Republican News · Thursday 31 January 2002

[An Phoblacht]

other world is possible

Irish Social Forum launched

The World Social Forum, whose members included the millions who protested across the world against the Iraq War on 15 February; the hundreds of thousands of people who have tracked and protested at meetings of the G8, World Bank, World Trade Organisation, the IMF, from Seattle to Prague, Davos, Melbourne, to Genoa; the people who in their righteous defiance, may lend hope that a world other than our one dominated by corporate power is possible; the people who the New York Times, after 15 February, recognised as "the other superpower", launched an Irish chapter last weekend in Dublin.

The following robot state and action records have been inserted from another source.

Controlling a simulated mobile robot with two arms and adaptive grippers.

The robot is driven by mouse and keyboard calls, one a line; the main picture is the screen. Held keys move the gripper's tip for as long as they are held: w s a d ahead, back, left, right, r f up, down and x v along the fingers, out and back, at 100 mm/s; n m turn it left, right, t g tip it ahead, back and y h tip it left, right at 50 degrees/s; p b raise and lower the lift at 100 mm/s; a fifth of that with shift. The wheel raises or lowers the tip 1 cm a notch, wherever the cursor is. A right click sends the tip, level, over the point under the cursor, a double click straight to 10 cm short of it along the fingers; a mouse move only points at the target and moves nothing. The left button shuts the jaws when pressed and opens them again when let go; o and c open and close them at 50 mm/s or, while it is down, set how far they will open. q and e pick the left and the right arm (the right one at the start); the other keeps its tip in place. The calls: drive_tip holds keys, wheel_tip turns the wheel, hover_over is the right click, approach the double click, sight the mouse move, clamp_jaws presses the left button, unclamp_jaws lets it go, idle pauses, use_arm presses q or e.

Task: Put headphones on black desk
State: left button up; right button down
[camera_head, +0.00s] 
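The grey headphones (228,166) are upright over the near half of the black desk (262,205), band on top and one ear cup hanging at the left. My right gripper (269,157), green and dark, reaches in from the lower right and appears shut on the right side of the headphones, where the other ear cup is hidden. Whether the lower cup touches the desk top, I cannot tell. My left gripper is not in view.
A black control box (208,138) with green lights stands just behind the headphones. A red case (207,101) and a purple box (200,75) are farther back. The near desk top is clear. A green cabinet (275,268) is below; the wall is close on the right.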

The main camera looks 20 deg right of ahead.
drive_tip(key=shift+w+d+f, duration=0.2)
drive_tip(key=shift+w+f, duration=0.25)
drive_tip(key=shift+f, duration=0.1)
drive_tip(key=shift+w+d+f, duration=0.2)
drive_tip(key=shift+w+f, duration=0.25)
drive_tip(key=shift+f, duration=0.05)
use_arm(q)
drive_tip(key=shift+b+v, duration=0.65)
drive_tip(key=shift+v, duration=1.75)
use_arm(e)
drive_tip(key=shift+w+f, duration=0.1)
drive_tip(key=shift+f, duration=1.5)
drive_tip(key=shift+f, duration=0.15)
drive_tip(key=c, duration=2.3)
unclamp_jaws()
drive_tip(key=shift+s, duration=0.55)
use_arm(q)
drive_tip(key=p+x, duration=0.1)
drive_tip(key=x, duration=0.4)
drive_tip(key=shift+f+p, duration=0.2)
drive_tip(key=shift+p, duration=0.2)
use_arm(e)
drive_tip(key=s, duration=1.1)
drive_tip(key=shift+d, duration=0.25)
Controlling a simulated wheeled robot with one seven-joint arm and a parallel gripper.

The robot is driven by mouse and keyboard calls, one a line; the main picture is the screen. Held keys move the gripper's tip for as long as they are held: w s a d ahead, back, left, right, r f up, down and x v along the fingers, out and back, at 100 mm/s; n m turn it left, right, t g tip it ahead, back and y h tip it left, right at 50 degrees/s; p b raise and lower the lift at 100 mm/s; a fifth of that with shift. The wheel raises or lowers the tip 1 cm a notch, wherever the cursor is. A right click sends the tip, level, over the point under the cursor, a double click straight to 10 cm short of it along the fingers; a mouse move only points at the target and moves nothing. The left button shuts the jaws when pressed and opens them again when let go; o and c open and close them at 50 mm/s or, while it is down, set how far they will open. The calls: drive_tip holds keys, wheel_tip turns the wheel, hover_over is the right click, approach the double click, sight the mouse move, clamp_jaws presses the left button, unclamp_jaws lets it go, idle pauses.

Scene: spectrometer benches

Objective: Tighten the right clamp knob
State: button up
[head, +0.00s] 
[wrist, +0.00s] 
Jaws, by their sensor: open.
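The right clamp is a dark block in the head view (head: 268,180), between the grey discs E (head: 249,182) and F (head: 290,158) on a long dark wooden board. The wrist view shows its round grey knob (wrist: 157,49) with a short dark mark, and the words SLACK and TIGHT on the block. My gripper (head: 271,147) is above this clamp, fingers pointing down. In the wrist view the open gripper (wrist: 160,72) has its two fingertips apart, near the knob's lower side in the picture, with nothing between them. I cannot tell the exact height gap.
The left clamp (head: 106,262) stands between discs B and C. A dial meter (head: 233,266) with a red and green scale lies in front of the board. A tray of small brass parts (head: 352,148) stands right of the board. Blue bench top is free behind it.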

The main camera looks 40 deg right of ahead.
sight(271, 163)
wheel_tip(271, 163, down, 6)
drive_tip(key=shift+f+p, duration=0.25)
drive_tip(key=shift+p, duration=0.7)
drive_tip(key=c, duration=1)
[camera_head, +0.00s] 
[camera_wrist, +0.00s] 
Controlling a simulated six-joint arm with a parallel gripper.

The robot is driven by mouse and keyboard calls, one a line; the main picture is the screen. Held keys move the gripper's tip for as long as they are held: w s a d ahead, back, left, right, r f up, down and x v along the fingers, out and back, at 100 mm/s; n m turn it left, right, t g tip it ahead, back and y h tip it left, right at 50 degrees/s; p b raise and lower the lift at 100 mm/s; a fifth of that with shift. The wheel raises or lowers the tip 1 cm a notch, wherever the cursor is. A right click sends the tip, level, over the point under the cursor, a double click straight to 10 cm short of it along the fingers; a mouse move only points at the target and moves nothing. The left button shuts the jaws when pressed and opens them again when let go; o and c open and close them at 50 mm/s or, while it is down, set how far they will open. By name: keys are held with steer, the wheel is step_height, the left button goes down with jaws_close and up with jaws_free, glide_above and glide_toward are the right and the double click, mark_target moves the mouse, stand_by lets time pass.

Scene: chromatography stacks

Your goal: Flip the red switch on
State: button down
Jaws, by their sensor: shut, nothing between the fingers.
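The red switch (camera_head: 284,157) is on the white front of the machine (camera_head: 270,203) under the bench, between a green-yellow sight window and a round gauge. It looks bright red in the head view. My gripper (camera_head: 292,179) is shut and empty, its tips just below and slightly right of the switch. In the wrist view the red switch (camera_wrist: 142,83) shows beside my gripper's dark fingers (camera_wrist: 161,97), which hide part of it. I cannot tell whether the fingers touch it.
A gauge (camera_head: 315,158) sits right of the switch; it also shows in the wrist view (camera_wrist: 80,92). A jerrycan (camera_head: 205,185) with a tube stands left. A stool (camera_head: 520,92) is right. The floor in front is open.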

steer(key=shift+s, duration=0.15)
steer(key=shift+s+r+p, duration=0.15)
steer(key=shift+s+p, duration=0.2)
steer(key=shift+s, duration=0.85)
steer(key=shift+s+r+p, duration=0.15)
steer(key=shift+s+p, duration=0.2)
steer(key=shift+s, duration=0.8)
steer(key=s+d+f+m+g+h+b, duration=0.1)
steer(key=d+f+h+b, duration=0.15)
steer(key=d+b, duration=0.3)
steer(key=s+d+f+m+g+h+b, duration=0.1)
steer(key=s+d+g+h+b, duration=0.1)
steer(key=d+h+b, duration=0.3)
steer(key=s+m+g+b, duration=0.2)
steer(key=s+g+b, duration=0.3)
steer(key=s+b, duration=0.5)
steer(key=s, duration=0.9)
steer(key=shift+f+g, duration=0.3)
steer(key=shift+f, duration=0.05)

'Superpower', of course, is just what they are not. The World Social Forum, which held its first meeting in Porto Alegre, Brazil in 2001, is a worldwide non-party 'movement of movements' which stands in opposition to globalisation - the privatisation of the globe by corporate interests and complicit national governments.

d its meetings are unlike any others. There is an atmosphere of equality - everyone counts. There is a seriousness of purpose, along with democracy. Individuals, equals, listen to each other. Diversity is the order of the day: no one with boring long party pieces and recruitment drives is let dominate proceedings or distract from a common agenda - to protest the globalisation of our world and to change it.

The spur to launching the Irish Social Forum is the planned summit of the World Economic Forum (WEF) in Dublin, in October, which Mary Harney and Peter Sutherland will host. The WEF is a private club of business leaders of the world's thousand biggest multinational corporations. They are coming to Dublin to talk about competitiveness and the 'liberalisation' of state-run services.

This is of particular relevance in Ireland, where the government agenda is exactly that - the liberalisation (privatisation) of Dublin Bus, electricity, post, gas, rail freight, roads and the waste industry. It is an agenda dominated by tax cuts and cutbacks in government spending to support disadvantaged communities and those who are losing their jobs as 'free' capital moves off, in the world the WEF wants to make free to exploit.

As Bill McCamley, worker director in CIE and SIPTU activist, pointed out at the ISF press conference: "It is exactly globalisation, here and now in Dublin, which is pushing the crazy government agenda to privatise Dublin's buses, which are amongst the most cost efficient in Europe."

The ISF has been organising quietly for months. It is genuinely a movement of movements. It involves environmentalist, sustainable development, ecological groups and activists, church groups, women's groups, development and global justice organisations, community development and community arts workers and networks, peace groups, anti-globalisation groups, trade unions, alternative and independent media and supportive academics.

The World Social Forum is a plural, diversified, non-confessional, non-governmental and non-party decentralised forum of debate on means and actions to resist capitalist globalisation with its racist, sexist and environmentally destructive dimensions.

"We are individuals who are grown up, with minds of our own, who don't want to be directed, but want to share ideas and organise the debate and our protests," said one activist at the previous weekend's prior meeting of Grassroots, which held a weekend of activities and discussions drawing over 300 people together to plan broadening the anti-globalisation protest in Dublin in October.

The ISF charter says: "Neither party representations nor military organisations shall participate in the Forum. It upholds respect for Human Rights, and practices real democracy, participatory democracy, peaceful relations in equality and solidarity among people, ethnicities, genders and peoples, and condemns all forms of domination and all subjection of one person by another."

Powerful stuff! New democratic ways - drawn perhaps from Chiapas, Bolivarian circles, community development groups, movements across the world of peoples who have not been heard - until now. Do these movements hold the seeds of change coming out of a last century of terrible defeat of revolutions?

The World Social Forum may not itself effect that change, but indisputably it is aprt of the groundswell for that change to become possible.